I really don’t think so. Look at it this way; I went from being a bookseller to attaining the ultimate goal of having a bookstore, at which point the metric immediately changed from measuring myself against other booksellers to measuring myself against other book store owners. All of them were about 20 years older than me.
Do you feel like you’ve achieved something?
Yeah. We’ve got the store back up and running in the average band for a store in six months. The expected run time was 18. When I took over Subiaco, we were at 5% stock capacity, and the confirmable worst Dymocks to exist. No one was as bad as us. We’re in the average band now, and still improving, we’re not even finished with the renovations.

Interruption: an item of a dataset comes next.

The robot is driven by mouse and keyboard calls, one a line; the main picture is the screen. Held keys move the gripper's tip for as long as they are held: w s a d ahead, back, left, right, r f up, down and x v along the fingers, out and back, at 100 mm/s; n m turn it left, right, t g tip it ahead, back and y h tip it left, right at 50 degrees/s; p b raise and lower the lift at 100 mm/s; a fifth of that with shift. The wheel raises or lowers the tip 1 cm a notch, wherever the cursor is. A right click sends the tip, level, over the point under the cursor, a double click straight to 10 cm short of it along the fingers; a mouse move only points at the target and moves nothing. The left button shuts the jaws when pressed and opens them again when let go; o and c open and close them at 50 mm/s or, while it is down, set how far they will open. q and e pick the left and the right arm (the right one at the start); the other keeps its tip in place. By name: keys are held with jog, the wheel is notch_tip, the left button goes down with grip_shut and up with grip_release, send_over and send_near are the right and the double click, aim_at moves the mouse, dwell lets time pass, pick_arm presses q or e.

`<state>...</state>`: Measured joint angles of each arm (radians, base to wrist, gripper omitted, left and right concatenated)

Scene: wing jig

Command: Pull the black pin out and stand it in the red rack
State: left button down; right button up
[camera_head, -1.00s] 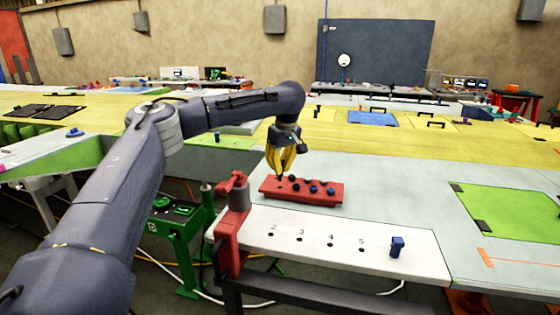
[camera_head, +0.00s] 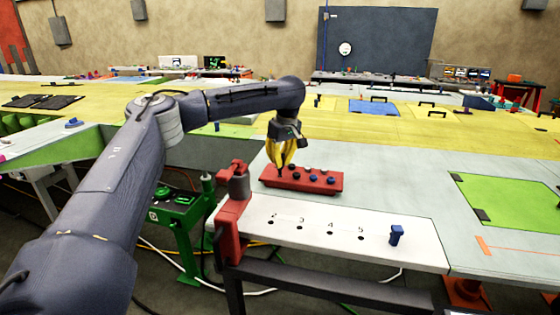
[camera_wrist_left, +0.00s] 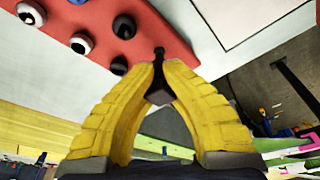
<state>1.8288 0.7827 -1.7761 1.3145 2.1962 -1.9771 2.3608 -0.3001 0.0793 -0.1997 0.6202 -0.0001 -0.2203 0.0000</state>
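My left gripper (camera_head: 281,168) hangs fingers-down over the left end of the red rack (camera_head: 300,184). In the left wrist view its yellow fingertips (camera_wrist_left: 161,66) are closed around the black pin (camera_wrist_left: 158,96). The pin's narrow end points out past the fingertips, over a corner of the red rack (camera_wrist_left: 160,25). I cannot tell whether that end touches the rack. The rack holds several round-headed pins, some blue and some dark or pale. My right gripper is not in view.
In front of the rack is a white plate (camera_head: 345,225) with a row of numbered holes and a blue pin (camera_head: 396,235) standing at its right end. A red clamp-like post (camera_head: 235,205) stands at the plate's left end.

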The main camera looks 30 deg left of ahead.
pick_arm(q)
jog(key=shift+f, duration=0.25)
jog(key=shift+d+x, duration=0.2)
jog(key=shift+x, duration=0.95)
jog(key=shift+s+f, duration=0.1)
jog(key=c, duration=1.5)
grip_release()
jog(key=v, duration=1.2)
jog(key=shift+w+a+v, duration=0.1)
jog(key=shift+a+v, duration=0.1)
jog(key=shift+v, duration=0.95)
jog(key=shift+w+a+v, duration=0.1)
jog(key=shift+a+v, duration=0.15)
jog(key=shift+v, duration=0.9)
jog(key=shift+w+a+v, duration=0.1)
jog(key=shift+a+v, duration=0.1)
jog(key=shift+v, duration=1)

Has anyone ever told you you’re an extra motherfucker?
A few people have mentioned it. Usually it’s about the waistcoats.
Speculative fiction. You know a bit about it. What are your top picks for this year, coming out, or recently released?

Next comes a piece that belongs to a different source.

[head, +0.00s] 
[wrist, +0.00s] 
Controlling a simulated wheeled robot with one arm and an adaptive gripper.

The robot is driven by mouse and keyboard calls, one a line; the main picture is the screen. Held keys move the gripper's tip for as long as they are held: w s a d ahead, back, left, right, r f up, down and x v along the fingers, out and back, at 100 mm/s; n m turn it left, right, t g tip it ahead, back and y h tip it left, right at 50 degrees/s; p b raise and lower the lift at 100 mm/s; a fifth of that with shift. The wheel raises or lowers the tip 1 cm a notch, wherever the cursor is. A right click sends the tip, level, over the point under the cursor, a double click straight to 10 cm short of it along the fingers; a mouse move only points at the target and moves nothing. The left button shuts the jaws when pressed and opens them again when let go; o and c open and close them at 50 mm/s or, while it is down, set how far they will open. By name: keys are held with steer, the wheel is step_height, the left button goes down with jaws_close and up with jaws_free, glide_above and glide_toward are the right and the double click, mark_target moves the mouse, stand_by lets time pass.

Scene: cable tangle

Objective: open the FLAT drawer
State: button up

We’ve got the second Nevermoor [by Jessica Townsend] coming out at the end of the year, so that’s one I desperately want. Hypothetically we might be getting a new Seth Dickinson at the end of the year as well. Whether that’s real or not, I don’t know, because I’ve seen people who’ve claimed it’s both. We’ve got the new Kameron Hurley coming through, the final one in the Mirror Empire series. Got my hands on the new Feist, that was good fun. Not his best though. He peaked early with Magician. It reads like it’s about 25 years old, like it’s some revenant from the 90s that’s just kind of surfaced out of nowhere.
Another one I really enjoyed recently was Stuart McBride. It’s dark and Scottish. It’s literally filled with Scottish people doing wee nasty things with Scottish people. I kid you not, A Dark So Deadly opens with them finding a bunch of corpses in a tip, and instead of being like ‘oh no, bodies in the tip!’ It’s like ‘Yep, it’s about time for the harvest. Murder, murder, murder, drug deal, someone lost a bunch of mummies from the museum. Hey, dump squad, find out which museum lost their mummies.’ That is literally how it opens, the most blasé ‘Oh look, the tip is full of corpses, it must be Tuesday.’